- **SET TASK**:
Begin with the line that contains "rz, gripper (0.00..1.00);" and end with the line that contains "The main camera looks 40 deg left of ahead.", transcribing exactly each line in that stretch and no other.

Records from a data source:
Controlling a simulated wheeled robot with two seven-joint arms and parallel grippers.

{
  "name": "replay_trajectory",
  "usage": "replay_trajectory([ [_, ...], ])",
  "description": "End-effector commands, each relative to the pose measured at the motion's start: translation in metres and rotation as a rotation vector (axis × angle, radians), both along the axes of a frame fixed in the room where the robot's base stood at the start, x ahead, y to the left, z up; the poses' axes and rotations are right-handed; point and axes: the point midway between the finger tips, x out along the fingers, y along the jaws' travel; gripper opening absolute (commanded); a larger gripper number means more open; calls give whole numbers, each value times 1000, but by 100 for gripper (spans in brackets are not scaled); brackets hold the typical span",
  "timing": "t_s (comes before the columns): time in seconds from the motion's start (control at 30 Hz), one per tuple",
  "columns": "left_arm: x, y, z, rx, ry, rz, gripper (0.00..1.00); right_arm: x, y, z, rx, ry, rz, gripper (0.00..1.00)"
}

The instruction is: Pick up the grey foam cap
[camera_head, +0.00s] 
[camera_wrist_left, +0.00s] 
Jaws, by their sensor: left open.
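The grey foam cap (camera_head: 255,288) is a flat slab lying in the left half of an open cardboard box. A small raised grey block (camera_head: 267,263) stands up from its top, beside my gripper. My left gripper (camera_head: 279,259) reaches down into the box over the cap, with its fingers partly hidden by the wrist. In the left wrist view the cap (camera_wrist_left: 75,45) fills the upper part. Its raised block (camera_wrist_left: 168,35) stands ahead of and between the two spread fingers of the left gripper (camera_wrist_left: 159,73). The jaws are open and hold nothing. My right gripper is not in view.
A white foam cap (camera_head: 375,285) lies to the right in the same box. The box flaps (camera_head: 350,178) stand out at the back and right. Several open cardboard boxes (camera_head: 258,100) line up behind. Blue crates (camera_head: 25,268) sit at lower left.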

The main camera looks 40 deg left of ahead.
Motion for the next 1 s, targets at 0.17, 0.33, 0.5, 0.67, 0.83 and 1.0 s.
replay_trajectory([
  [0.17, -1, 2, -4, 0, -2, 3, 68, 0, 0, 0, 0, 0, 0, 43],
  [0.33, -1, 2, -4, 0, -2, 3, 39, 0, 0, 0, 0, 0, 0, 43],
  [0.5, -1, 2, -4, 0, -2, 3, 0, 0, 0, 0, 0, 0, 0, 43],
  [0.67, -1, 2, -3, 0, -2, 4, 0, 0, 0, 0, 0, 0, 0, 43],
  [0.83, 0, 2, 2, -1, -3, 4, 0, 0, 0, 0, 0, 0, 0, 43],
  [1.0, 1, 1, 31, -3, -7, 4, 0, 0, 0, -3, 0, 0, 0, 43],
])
--
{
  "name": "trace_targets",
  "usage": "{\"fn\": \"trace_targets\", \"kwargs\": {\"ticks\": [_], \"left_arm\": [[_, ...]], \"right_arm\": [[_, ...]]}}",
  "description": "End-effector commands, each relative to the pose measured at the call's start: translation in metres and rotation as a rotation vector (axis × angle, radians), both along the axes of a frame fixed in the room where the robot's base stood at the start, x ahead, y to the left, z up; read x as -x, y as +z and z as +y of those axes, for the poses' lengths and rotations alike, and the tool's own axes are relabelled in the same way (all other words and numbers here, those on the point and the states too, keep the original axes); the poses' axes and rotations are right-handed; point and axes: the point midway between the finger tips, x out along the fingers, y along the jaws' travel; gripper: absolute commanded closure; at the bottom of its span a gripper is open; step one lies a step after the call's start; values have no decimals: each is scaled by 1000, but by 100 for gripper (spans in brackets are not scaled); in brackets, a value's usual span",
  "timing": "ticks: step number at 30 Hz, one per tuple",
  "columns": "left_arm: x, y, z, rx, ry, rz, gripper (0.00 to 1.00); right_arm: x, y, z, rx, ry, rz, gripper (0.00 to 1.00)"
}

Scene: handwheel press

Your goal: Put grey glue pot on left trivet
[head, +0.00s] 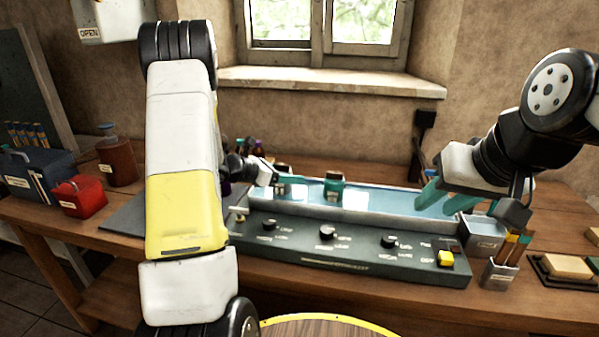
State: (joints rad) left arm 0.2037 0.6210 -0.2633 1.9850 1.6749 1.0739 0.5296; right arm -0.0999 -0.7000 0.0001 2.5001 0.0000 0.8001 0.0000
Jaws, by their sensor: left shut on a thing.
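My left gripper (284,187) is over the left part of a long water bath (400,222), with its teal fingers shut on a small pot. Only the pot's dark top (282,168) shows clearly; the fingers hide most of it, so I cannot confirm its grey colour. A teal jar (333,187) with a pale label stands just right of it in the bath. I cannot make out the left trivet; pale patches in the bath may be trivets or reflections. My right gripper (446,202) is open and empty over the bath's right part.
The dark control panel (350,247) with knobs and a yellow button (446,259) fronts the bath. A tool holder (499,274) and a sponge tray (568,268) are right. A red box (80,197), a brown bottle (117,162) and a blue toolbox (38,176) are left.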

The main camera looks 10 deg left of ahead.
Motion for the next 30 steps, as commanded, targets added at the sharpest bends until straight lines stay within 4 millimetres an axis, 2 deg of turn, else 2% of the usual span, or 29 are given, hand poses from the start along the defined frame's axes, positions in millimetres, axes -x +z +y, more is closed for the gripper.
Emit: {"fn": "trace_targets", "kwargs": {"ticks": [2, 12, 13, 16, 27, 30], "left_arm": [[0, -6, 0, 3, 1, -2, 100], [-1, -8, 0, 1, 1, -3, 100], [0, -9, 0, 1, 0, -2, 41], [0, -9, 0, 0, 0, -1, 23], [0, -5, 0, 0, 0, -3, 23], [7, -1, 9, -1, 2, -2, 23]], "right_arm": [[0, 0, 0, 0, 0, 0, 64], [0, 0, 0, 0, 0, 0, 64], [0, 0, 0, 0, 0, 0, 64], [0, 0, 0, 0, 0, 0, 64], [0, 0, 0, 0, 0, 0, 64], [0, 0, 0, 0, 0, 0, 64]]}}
* * *
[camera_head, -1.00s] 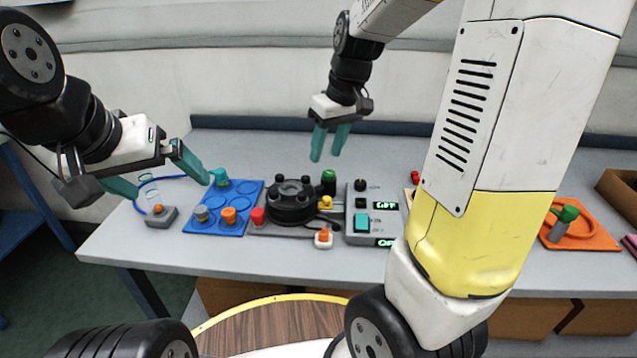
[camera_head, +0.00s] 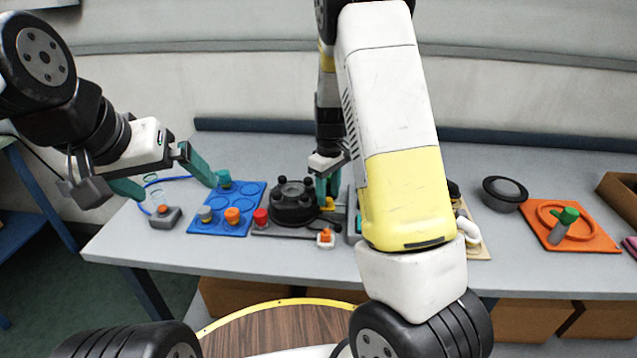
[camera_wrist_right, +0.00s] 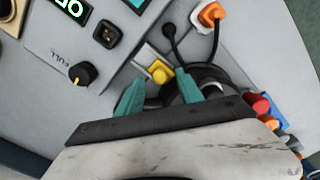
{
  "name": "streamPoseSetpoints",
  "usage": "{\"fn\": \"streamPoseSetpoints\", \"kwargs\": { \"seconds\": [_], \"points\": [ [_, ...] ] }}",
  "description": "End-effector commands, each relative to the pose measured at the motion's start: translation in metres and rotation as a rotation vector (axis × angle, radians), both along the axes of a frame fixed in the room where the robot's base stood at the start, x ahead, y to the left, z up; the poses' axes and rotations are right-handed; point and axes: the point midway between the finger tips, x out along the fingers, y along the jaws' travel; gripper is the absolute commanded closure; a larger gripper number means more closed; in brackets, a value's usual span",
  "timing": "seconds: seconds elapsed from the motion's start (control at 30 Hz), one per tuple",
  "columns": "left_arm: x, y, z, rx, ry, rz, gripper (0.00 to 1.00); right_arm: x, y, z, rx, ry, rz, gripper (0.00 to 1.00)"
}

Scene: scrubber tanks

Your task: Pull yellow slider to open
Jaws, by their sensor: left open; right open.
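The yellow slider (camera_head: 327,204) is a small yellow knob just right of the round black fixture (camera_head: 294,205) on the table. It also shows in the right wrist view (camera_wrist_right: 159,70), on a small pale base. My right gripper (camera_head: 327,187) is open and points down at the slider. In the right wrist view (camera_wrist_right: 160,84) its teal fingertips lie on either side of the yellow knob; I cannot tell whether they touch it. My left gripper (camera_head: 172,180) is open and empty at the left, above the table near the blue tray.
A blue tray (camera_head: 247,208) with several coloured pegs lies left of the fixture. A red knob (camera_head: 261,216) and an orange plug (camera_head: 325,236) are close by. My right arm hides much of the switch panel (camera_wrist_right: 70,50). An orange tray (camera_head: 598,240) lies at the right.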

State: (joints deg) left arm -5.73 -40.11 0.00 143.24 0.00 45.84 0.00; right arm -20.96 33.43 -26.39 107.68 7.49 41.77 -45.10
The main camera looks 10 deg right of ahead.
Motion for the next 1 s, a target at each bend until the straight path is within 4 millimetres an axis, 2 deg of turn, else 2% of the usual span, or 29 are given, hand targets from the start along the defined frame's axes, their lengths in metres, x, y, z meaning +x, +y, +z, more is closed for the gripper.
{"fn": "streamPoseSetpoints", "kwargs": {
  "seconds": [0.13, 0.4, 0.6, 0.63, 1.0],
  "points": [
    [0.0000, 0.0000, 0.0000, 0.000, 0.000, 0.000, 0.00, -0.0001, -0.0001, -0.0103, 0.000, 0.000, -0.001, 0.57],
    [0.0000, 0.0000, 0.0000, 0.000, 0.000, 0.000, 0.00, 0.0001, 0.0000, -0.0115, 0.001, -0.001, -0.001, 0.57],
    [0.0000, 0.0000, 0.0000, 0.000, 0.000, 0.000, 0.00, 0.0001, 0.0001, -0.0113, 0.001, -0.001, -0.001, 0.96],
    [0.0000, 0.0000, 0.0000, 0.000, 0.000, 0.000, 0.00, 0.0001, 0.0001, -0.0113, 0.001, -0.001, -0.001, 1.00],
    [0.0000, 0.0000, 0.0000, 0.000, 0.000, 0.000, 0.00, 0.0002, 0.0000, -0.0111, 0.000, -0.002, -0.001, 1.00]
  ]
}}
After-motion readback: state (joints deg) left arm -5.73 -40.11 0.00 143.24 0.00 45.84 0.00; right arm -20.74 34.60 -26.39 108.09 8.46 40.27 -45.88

- **COMPLETE OUTPUT**:
  "columns": "left_arm: x, y, z, rx, ry, rz, gripper (0.00..1.00); right_arm: x, y, z, rx, ry, rz, gripper (0.00..1.00)"
}

The instruction is: Pick up the grey foam cap
[camera_head, +0.00s] 
[camera_wrist_left, +0.00s] 
Jaws, by their sensor: left open.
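The grey foam cap (camera_head: 255,288) is a flat slab lying in the left half of an open cardboard box. A small raised grey block (camera_head: 267,263) stands up from its top, beside my gripper. My left gripper (camera_head: 279,259) reaches down into the box over the cap, with its fingers partly hidden by the wrist. In the left wrist view the cap (camera_wrist_left: 75,45) fills the upper part. Its raised block (camera_wrist_left: 168,35) stands ahead of and between the two spread fingers of the left gripper (camera_wrist_left: 159,73). The jaws are open and hold nothing. My right gripper is not in view.
A white foam cap (camera_head: 375,285) lies to the right in the same box. The box flaps (camera_head: 350,178) stand out at the back and right. Several open cardboard boxes (camera_head: 258,100) line up behind. Blue crates (camera_head: 25,268) sit at lower left.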

The main camera looks 40 deg left of ahead.

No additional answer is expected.